Your task => Check every line below for the word "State" and show those that hold it.

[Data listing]
◇ ◇ ◇ ◇ ◇ ◇ ◇

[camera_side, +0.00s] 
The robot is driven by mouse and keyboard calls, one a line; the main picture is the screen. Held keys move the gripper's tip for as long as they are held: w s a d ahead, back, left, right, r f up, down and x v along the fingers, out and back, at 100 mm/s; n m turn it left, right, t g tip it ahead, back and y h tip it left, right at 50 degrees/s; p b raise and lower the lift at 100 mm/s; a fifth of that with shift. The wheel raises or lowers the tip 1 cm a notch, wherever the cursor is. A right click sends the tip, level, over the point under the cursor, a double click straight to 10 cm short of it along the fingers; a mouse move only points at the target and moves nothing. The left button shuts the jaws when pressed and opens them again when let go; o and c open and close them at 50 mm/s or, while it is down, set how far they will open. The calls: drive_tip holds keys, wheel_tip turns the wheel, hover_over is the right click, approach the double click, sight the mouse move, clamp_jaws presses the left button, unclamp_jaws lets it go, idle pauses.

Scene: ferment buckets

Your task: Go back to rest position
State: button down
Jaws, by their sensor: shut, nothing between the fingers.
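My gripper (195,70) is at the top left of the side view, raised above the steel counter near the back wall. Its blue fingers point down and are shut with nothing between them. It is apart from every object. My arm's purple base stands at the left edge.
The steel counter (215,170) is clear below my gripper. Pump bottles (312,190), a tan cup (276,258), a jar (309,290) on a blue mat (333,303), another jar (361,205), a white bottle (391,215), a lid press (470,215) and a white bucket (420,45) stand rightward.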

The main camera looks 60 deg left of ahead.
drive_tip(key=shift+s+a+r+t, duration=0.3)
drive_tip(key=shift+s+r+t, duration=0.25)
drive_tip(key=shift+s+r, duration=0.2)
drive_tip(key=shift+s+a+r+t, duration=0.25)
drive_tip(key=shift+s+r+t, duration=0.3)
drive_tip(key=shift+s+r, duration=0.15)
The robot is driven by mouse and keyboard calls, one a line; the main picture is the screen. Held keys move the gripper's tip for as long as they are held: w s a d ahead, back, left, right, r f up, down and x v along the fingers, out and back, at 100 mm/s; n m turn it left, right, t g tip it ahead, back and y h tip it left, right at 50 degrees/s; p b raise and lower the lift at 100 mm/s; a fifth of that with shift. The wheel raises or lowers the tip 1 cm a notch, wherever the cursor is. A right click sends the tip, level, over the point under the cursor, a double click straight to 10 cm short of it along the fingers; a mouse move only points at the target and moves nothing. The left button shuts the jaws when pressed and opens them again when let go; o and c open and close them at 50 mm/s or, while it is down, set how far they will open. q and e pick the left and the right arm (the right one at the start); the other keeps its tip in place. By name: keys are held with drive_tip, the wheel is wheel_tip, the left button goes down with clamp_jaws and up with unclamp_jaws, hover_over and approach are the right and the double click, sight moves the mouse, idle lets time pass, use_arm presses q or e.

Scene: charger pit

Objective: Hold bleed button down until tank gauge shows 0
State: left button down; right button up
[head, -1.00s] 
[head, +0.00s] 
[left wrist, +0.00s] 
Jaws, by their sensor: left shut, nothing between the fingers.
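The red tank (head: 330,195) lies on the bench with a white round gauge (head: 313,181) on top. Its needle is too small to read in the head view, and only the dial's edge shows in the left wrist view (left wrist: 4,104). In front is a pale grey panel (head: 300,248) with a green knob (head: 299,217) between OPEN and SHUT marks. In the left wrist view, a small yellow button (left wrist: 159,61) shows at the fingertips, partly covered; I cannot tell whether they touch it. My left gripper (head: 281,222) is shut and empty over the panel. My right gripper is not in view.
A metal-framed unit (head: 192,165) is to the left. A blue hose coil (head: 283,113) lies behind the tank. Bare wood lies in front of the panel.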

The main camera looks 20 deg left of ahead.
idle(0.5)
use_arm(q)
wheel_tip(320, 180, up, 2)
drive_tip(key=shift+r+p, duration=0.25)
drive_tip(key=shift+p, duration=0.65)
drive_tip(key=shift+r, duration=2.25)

◇ ◇ ◇ ◇ ◇ ◇ ◇

The result =>
State: button down
State: left button down; right button up

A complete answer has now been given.